In this lesson, we'll take a look at the other subtype of object composition, called aggregation.

To qualify as an aggregation, a whole object and its parts must have the following relationship:

  • The part (member) is part of the object (class)
  • The part (member) can (if desired) belong to more than one object (class) at a time
  • The part (member) does not have its existence managed by the object (class)
  • The part (member) does not know about the existence of the object (class)

Like a composition, an aggregation is still a part-whole relationship, where the parts are contained within the whole, and it's a unidirectional relationship. However, unlike a composition, parts can belong to more than one object at a time, and the whole object isn't responsible for the existence and lifespan of the parts. When an aggregation is created, the aggregation isn't responsible for creating the parts. When an aggregation is destroyed, the aggregation isn't responsible for destroying the parts.

For example, consider the relationship between a library and its books. In this example, for simplicity, we'll say every library has books. However, a book can belong to more than one library at a time: for example, if the book is part of a multi-library network or consortium. However, the book isn't managed by the library -- the book probably existed before the library acquired it, and will exist after the library removes it from its collection. Additionally, a library knows what books it has, but the books don't know what libraries they're part of. Therefore, this is an aggregate relationship.

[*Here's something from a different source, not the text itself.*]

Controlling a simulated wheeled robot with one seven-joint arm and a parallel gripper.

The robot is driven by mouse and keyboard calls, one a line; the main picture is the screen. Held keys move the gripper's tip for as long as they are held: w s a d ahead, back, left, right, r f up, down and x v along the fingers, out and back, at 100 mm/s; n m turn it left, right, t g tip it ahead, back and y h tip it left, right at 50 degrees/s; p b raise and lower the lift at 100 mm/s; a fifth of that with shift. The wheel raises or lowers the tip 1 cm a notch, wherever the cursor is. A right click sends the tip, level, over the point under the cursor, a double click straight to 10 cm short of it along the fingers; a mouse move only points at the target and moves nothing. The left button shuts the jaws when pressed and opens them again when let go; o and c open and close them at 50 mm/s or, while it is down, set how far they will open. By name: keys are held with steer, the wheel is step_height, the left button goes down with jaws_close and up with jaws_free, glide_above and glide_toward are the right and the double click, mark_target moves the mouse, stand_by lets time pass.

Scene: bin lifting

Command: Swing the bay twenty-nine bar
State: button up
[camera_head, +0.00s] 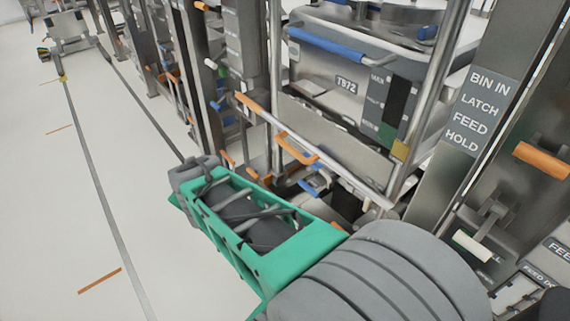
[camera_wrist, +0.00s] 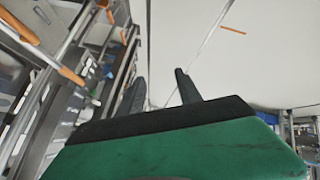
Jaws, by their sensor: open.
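A grey bar (camera_head: 335,170) runs slantwise across the front of a bay, with an orange sleeve (camera_head: 250,104) at its left end and an orange handle (camera_head: 297,148) along it. I see no number twenty-nine, so I cannot tell for certain that this is the named bar. My gripper (camera_wrist: 160,90) is open and empty in the wrist view, its two dark fingers apart over pale floor. A bar with an orange grip (camera_wrist: 72,76) lies to their left, not between them. In the head view my green arm reaches left below the bar, and the fingertips are not clear.
A metal bin (camera_head: 330,82) with a blue handle (camera_head: 326,46) stands behind the bar. A sign panel (camera_head: 478,112) reads "BIN IN LATCH FEED HOLD". Posts and small coloured levers crowd the right. Pale open floor (camera_head: 60,210) with dark lines lies to the left.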

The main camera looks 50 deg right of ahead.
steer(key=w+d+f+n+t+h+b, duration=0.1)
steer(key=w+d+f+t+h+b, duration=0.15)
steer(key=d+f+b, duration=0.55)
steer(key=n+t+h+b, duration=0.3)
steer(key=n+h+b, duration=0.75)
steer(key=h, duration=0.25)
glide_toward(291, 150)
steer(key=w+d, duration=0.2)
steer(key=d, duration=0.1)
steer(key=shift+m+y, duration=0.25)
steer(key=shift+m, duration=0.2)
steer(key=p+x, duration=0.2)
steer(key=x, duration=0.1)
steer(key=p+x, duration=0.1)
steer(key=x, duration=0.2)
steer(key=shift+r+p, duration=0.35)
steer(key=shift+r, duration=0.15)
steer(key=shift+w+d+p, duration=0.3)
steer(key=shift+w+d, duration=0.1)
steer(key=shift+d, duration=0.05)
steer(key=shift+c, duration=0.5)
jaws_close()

Alternatively, consider a computer and its monitor. A monitor is part of the computer. And although the monitor belongs to the computer, it can belong to other things as well, like the person who owns the computer. The computer isn't responsible for the creation or destruction of the monitor. And while the computer knows it has a monitor (it has to in order to display anything), the monitor doesn't know it's part of the computer.

When it comes to modeling physical objects, the use of the term "destroyed" can be a little dicey. One might argue, "If a meteor fell out of the sky and destroyed the computer, wouldn't the monitor be destroyed too?" Yes, of course. But that's the fault of the meteor. The important point is that the computer isn't responsible for destruction of its parts (but an external force might be).

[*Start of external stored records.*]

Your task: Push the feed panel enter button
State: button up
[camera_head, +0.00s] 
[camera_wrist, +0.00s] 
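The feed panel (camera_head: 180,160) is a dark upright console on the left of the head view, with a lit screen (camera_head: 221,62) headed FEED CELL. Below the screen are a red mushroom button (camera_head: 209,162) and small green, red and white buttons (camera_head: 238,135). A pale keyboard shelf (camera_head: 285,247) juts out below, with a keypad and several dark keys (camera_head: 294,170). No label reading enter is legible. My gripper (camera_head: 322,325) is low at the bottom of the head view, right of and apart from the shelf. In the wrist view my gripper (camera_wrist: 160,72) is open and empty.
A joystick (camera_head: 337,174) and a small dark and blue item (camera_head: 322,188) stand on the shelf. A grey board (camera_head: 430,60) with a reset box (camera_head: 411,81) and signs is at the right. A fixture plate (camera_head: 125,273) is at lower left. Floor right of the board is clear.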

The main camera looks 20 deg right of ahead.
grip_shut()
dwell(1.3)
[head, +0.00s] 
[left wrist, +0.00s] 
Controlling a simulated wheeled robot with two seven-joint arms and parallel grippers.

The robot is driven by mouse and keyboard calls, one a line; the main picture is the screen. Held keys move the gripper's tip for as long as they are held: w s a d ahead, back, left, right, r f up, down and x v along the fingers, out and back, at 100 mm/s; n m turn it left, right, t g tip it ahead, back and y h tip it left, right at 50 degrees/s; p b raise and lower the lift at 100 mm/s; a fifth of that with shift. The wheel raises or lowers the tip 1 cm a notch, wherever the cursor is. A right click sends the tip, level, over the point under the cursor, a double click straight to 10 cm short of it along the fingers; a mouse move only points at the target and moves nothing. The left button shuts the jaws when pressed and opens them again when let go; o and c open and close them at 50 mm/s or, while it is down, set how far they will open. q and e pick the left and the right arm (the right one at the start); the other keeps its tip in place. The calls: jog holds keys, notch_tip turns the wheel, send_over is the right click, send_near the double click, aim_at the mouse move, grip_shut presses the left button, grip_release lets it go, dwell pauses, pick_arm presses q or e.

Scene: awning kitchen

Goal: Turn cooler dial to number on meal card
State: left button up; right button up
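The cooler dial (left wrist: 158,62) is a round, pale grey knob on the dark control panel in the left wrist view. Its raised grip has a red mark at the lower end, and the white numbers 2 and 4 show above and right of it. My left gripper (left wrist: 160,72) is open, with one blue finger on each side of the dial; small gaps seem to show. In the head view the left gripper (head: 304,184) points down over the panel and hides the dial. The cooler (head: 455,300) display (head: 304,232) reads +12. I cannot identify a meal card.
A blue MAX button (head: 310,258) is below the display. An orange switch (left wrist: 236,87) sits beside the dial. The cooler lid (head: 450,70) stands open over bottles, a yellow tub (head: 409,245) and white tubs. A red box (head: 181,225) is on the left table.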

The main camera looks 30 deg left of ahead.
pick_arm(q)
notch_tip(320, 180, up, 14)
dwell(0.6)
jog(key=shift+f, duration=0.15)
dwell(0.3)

We can say that aggregation models "has-a" relationships (a library has books, the computer has a monitor).

Similar to a composition, the parts of an aggregation can be singular or multiplicative.

Implementing aggregations

Because aggregations are similar to compositions in that they are both part-whole relationships, they are implemented almost identically, and the difference between them is mostly semantic. In a composition, we typically add our parts to the composition using normal member variables (or pointers where the allocation and deallocation process is handled by the composition class).

In an aggregation, we also add parts as member variables. However, these member variables are typically either references or pointers that are used to point at objects that have been created outside the scope of the class. Consequently, an aggregation usually either takes the objects it's going to point to as constructor parameters, or it begins empty and the subobjects are added later via access functions or operators.

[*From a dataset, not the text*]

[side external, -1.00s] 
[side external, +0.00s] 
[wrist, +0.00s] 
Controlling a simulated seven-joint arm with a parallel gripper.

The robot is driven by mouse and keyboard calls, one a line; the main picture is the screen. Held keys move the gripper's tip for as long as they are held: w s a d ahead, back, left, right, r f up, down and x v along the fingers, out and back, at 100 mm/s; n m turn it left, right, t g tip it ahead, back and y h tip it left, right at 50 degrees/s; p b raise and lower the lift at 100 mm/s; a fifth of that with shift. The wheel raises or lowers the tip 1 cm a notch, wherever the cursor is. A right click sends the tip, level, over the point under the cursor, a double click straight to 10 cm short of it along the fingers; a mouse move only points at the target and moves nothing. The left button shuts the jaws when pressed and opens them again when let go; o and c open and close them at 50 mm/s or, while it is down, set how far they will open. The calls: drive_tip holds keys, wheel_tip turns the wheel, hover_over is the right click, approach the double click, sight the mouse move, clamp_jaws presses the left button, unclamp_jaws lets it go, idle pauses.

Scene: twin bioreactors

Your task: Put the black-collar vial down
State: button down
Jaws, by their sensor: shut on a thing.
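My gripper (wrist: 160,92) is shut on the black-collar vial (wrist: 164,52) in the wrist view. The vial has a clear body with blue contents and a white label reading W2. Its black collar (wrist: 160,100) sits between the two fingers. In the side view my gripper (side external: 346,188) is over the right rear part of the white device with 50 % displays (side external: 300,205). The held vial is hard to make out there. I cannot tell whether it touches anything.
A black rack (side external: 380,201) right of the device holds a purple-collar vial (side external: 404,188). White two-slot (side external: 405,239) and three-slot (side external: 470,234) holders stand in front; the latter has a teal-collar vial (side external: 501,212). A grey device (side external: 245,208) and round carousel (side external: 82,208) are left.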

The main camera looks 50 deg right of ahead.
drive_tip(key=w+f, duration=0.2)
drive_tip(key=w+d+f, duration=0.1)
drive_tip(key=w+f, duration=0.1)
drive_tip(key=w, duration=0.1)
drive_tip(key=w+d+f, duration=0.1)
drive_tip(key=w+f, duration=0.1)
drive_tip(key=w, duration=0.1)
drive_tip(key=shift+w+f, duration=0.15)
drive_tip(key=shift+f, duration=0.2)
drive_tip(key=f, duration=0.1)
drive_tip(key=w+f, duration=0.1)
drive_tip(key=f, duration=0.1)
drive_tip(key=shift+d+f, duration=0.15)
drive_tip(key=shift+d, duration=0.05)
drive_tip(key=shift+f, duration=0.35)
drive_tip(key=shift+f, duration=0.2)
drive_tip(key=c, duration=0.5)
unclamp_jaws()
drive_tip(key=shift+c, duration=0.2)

Because these parts exist outside of the scope of the class, when the class is destroyed, the pointer or reference member variable will be destroyed (but not deleted). Consequently, the parts themselves will still exist.

Let's take a look at an Instructor and Course example in more detail. In this example, we're going to make a couple of simplifications: First, the course will only hold one instructor. Second, the instructor will be unaware of what courses they're part of.

#include <iostream>
#include <string>
#include <string_view>

class Instructor
{
private:
    std::string m_name{};

public:
    Instructor(std::string_view name)
        : m_name{name}
    {
    }

    const std::string& getName() const { return m_name; }
};

class Course
{
private:
    const Instructor& m_instructor; // This course holds only one instructor for simplicity, but it could hold many instructors

public:
    Course(const Instructor& instructor)
        : m_instructor{instructor}
    {
    }
};

int main()
{
    // Create an instructor outside the scope of the Course
    Instructor prof{"Dr. Smith"}; // create an instructor

    {
        // Create a course and use the constructor parameter to pass
        // the instructor to it.
        Course math{prof};

    } // course goes out of scope here and is destroyed

    // prof still exists here, but the course doesn't

    std::cout << prof.getName() << " still exists!\n";

    return 0;
}

In this case, prof is created independently of math, and then passed into math's constructor. When math is destroyed, the m_instructor reference is destroyed, but the instructor itself isn't destroyed, so it still exists until it's independently destroyed later in main().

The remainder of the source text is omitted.